CREATE TABLE `cardetail` (
  `ID` varchar(10) NOT NULL,
  `Make` varchar(25) DEFAULT NULL,
  `Model` varchar(50) DEFAULT NULL,
  `Year` int(11) DEFAULT NULL,
  `VIN` varchar(20) DEFAULT NULL,
  `Price` double DEFAULT NULL,
  `DateAquired` date DEFAULT NULL,
  PRIMARY KEY (`StockNumber`)
) ENGINE=InnoDB DEFAULT CHARSET=utf8;

CREATE TABLE `carimage` (
  `ImageId` int(11) NOT NULL AUTO_INCREMENT,
  `CarID` varchar(10) DEFAULT NULL,
  `ImageURL` varchar(250) DEFAULT NULL,
  PRIMARY KEY (`ImageId`),
  UNIQUE KEY `ImageId_UNIQUE` (`ImageId`)
) ENGINE=InnoDB AUTO_INCREMENT=2505 DEFAULT CHARSET=utf8;

CREATE TABLE `caroption` (
  `OptionId` int(11) NOT NULL AUTO_INCREMENT,
  `CarID` varchar(10) DEFAULT NULL,
  `OptionText` varchar(500) DEFAULT NULL,
  PRIMARY KEY (`OptionId`),
  UNIQUE KEY `OptionId_UNIQUE` (`OptionId`)
) ENGINE=InnoDB AUTO_INCREMENT=4056 DEFAULT CHARSET=utf8;

Now for the fun stuff, how do we get that CSV data into MySQL? First we need to import modules for csv, MySQLdb, and datetime.


import csv
import MySQLdb
import datetime

Then we need to establish the connection to MySQL and create a cursor. We will also create a variable to use to ignore the first row which in our case is a header.


mydb = MySQLdb.connect(
    host="localhost",
    user="root",
    passwd="somepassword",
    db="autoinventory"
)

cursor = mydb.cursor()
rowOne = 0

Now we will read in the CSV file and start a loop to go over the dataset.


csv_data = csv.reader(file("autoinventory.csv"))
for row in csv_data:
  if rowOne == 1:

We will build a SQL string to insert our data.


carDataSql = (
  "INSERT INTO CarDetail ( "
    "  StockNumber"
    ", Make"
    ", Model"
    ", Year"
    ", VIN"
    ", Price"
    ", DateAquired"
  " ) "
  "VALUES( %s, %s, %s, %s, %s, %s, %s )"
)

And to setup our array of data to insert into those placeholders. Some things to note below are that we need to cast our integers, floats, and dates correctly. We are using built in methods to do all of this. The method strptime() creates a date/time object from a string and a format specifier. Also note that row is an array and arrays in Python are zero index.


carData = (
    row[0]
  , row[1]
  , row[2]
  , int(row[3])
  , row[4]
  , float(row[5])
  , datetime.datetime.strptime(row[6], "%b %d %Y %I:%M%p").date()
)

For our base piece of data, we will now execute the cursor to insert this record.

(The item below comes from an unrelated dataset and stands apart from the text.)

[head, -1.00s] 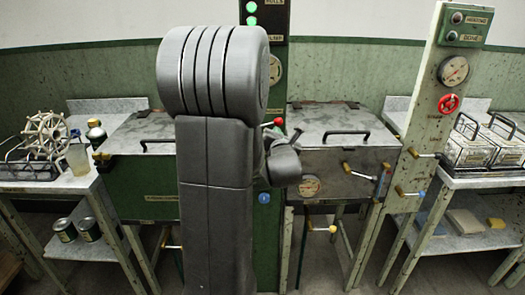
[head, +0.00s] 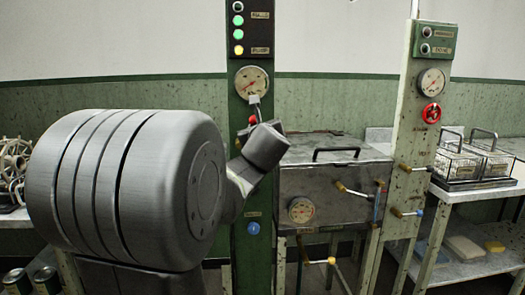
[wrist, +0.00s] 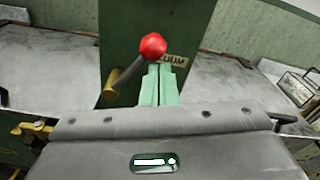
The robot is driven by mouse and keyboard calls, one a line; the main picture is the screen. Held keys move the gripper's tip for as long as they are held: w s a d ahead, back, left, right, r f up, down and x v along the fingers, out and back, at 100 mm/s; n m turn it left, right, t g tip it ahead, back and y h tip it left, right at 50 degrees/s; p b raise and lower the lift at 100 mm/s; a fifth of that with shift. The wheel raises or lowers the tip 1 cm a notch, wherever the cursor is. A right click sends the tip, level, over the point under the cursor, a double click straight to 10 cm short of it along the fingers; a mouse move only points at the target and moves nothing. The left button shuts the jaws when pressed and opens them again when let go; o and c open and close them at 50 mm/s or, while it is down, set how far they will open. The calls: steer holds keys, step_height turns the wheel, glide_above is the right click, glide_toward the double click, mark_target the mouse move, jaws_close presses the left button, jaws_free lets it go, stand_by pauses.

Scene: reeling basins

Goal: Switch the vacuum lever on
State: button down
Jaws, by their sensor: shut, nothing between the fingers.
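In the head view the red knob (head: 252,120) shows below the gauge on the green column (head: 238,150), close to my wrist, which hides much of the lever.
A lidded metal basin (head: 335,180) stands right of the column. A post (head: 415,120) with a red handwheel (head: 431,113) stands farther right, beside a side table (head: 475,225) with wire baskets (head: 480,160). My arm blocks the left side of the head view.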

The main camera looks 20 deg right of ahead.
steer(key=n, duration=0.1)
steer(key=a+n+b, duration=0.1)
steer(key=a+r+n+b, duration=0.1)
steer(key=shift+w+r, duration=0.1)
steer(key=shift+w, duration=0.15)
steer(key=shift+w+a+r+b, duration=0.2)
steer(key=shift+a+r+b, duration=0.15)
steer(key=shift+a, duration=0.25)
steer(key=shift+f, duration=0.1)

cursor.execute( carDataSql, carData )

Next we will pull out the options and images into an array. We use the split() method on the row and split on the comma.

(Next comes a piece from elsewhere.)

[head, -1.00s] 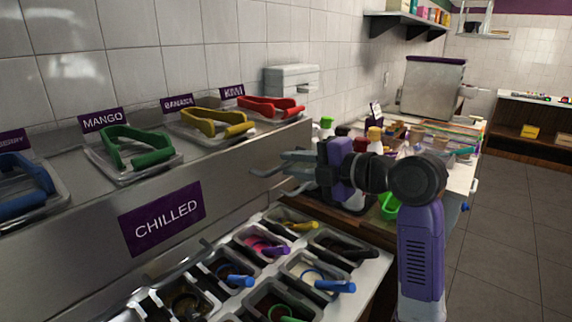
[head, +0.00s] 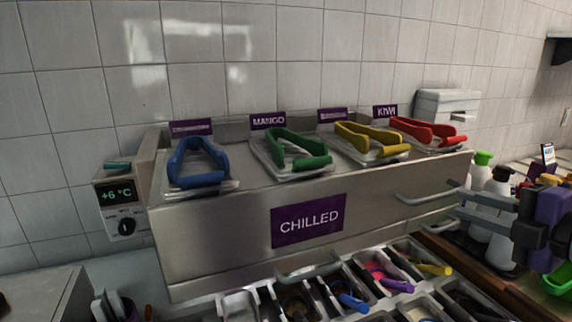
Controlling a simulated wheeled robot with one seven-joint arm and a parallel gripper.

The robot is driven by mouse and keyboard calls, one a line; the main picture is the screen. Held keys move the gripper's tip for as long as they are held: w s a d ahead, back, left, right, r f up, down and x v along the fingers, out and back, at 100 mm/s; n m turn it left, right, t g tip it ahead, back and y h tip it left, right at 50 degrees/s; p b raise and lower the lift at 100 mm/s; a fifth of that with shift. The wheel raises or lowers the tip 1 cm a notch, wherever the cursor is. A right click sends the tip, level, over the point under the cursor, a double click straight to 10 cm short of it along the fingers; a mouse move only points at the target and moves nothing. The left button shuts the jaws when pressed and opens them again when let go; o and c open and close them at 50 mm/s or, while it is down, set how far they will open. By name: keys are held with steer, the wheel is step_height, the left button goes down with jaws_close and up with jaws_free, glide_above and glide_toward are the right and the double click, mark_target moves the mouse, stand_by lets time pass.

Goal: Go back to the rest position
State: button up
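My gripper (head: 400,211) enters from the right edge in the head view. Its two grey fingers point left, apart from each other, with nothing seen between them. They show in front of the right end of the steel chilled unit (head: 225,245); whether they touch it I cannot tell. The purple wrist part of my arm is cut off by the right edge, and the rest of the arm is out of view.
Blue (head: 197,178), green (head: 300,162), yellow (head: 372,152) and red (head: 425,131) tongs lie on lidded trays on the unit. Topping tubs with coloured-handled utensils (head: 345,300) sit below. White bottles (head: 492,200) stand behind my gripper. A temperature box (head: 122,208) is at the left.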

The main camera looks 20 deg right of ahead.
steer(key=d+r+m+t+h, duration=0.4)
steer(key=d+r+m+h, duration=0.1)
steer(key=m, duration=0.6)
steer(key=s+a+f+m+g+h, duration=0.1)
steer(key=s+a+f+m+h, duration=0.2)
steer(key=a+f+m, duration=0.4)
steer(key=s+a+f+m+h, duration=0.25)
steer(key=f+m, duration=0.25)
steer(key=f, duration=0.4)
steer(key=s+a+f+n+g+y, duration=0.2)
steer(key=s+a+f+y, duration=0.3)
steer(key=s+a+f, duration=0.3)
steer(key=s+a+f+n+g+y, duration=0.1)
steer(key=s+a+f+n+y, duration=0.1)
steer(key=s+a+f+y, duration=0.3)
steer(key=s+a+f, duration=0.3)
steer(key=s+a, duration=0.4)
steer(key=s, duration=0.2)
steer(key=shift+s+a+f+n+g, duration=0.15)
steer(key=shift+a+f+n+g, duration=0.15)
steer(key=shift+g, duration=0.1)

carOptions = row[7].split(",")
carImages = row[8].split(",")

Lastly we will loop over each array and insert records into the options and images tables. You can note that our data arrays includes the stock number of the car so that we can match the record back to the CarDetail table.


for option in carOptions:
  optionSql = (
    "INSERT INTO CarOption ( StockNumber, OptionText ) "
    "VALUES ( %s, %s )"
  )

optionData = ( row[0], option )
cursor.execute( optionSql, optionData )

for image in carImages:
  imageSql = (
    "INSERT INTO CarImage ( StockNumber, ImageURL ) "
    "VALUES ( %s, %s )"
  )

imageData = ( row[0], image )
cursor.execute( imageSql, imageData )

For each record loop, we will set the variable rowOne. We will also commit our record and close the cursor we created.


rowOne = 1
mydb.commit()
cursor.close()

The complete source code with correct whitespace is at Pastebin

Written on June 22, 2015